Le principe de l’interdiction de la reformatio in pejus s’applique à l’indemnité allouée à l’avocat d’office

En l’absence d’appel principal interjeté par le ministère public sur l’indemnité allouée à l’avocat d’office, l’autorité de recours viole le principe de l’interdiction de la reformatio in pejus en octroyant à ce dernier une indemnité inférieure à celle accordée en première instance.

I. En fait

En 2018, le Ministère public cantonal vaudois Strada désigne l’avocat A en tant que défenseur d’office de B après l’ouverture d’une instruction pénale contre ce dernier principalement pour vol et violation de domicile. Le Tribunal de police condamne B pour vol (art. 139 ch. 1 CP) à une peine privative de liberté de 6 mois, avec sursis pendant 3 ans ainsi qu’à une amende de CHF 400.- et alloue une indemnité de CHF 5’327.90 à A.

La Cour d’appel pénale du Tribunal cantonal vaudois a, d’une part, partiellement admis l’appel de B, réduisant sa peine privative de liberté à 3 mois et confirmant le sursis ainsi que l’amende, et d’autre part, rejeté le recours de A portant sur son indemnité obtenue en première instance. Elle a en outre réduit cette dernière à CHF 4’954.75.

A interjette recours auprès du Tribunal pénal fédéral, concluant principalement à ce que son indemnité de défenseur d’office soit « fondée sur le total d’heures facturées selon liste produite en première instance », subsidiairement à l’annulation du jugement attaqué et au renvoi de la cause à l’autorité précédente pour nouvelle décision, et plus subsidiairement à ce que son indemnité de défenseur d’office soit fixée à CHF 5’325.90, TVA et débours compris. Le Tribunal pénal fédéral étant incompétent, il transmet l’affaire au Tribunal fédéral.

II. En droit

Après avoir admis sa compétence (c. 1), le Tribunal fédéral examine les conclusions de A. Bien que sa conclusion principale ne soit pas chiffrée de manière précise, les juges fédéraux estiment qu’il n’est pas nécessaire d’examiner en détail la recevabilité du recours sous l’angle de l’art. 107 al. 2 LTF car ils jugeront ses griefs infondés dans la suite de leur raisonnement (cf. c. 3). Sa conclusion subsidiaire, chiffrée, étant suffisamment précise, il pourra être entré en matière sur ce point (cf. c. 4) (c. 2).

Notre Haute Cour commence tout de même par se pencher sur le grief principal de A en lien avec la somme obtenue à titre de défenseur d’office. Elle rappelle que cette rémunération est fixée, selon l’art. 135 al. 1 CPP, conformément au tarif des avocats de la Confédération ou du canton du for du procès et que l’autorité cantonale dispose d’un large pouvoir d’appréciation dans ce cadre. Le Tribunal fédéral n’intervient qu’en cas d’arbitraire (c. 3.1.1).

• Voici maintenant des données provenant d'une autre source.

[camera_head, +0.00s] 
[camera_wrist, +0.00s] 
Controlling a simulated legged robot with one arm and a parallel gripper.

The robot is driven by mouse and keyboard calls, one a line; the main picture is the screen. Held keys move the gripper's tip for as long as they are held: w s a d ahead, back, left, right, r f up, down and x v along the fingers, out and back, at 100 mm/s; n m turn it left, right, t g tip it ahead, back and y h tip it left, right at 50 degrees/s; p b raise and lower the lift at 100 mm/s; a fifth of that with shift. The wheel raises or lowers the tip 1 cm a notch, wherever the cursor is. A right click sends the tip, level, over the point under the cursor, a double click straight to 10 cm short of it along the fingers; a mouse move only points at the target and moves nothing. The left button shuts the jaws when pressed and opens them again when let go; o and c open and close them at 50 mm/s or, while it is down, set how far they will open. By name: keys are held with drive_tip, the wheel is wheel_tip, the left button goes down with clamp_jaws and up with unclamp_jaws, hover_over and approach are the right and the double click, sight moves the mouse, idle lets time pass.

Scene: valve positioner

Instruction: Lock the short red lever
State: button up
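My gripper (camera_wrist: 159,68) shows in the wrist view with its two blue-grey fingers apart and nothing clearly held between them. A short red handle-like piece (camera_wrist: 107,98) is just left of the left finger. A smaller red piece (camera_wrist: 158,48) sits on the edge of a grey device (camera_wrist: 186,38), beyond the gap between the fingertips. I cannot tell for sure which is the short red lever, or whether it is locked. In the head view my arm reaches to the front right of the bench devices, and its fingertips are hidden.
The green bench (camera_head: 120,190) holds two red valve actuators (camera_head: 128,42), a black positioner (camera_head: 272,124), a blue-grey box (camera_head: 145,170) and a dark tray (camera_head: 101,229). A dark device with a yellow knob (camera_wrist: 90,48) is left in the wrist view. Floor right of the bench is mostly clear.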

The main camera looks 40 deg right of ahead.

Les juges fédéraux écartent tout d’abord la violation du droit d’être entendu dont A se plaint en raison du refus de la cour cantonale de faire examiner sa liste des opérations par un expert ou un arbitre, ce dernier ne démontrant notamment pas en quoi la cour ne disposerait pas des capacités nécessaires pour déterminer le montant de son indemnité. La liste des opérations fournie par A n’étant pas suffisamment détaillée, la cour cantonale ne tombe pas dans l’arbitraire en fixant l’indemnité équitablement sur la base d’une estimation des opérations nécessaires à la conduite du procès (cf. art. 3 al. 2 RAJ/VD) (c. 3.2).

Le Tribunal fédéral écarte ensuite le grief de A arguant que toutes les opérations indiquées dans sa liste étaient nécessaires et donc que la cour cantonale n’aurait pas dû réduire de près de la moitié le montant alloué. Il souligne également que les arguments de A sont de nature appellatoire, celui-ci se limitant à critiquer la manière dont la cour cantonale a déterminé le montant de son indemnité, et ainsi irrecevables dans un recours en matière pénale. Par conséquent, puisque A ne parvient pas à démontrer en quoi son indemnité aurait été fixée de manière arbitraire par la cour cantonale, les juges fédéraux rejettent sa conclusion principale (c. 3.3).

A invoque finalement une violation de l’interdiction de la reformatio in pejus en raison de la réduction de son indemnité d’office par la cour cantonale de CHF 373.15 par rapport au montant que lui avait accordé le tribunal de police. À ce propos, le Tribunal fédéral analyse l’applicabilité de ce principe à l’indemnité du défenseur d’office (c. 4). 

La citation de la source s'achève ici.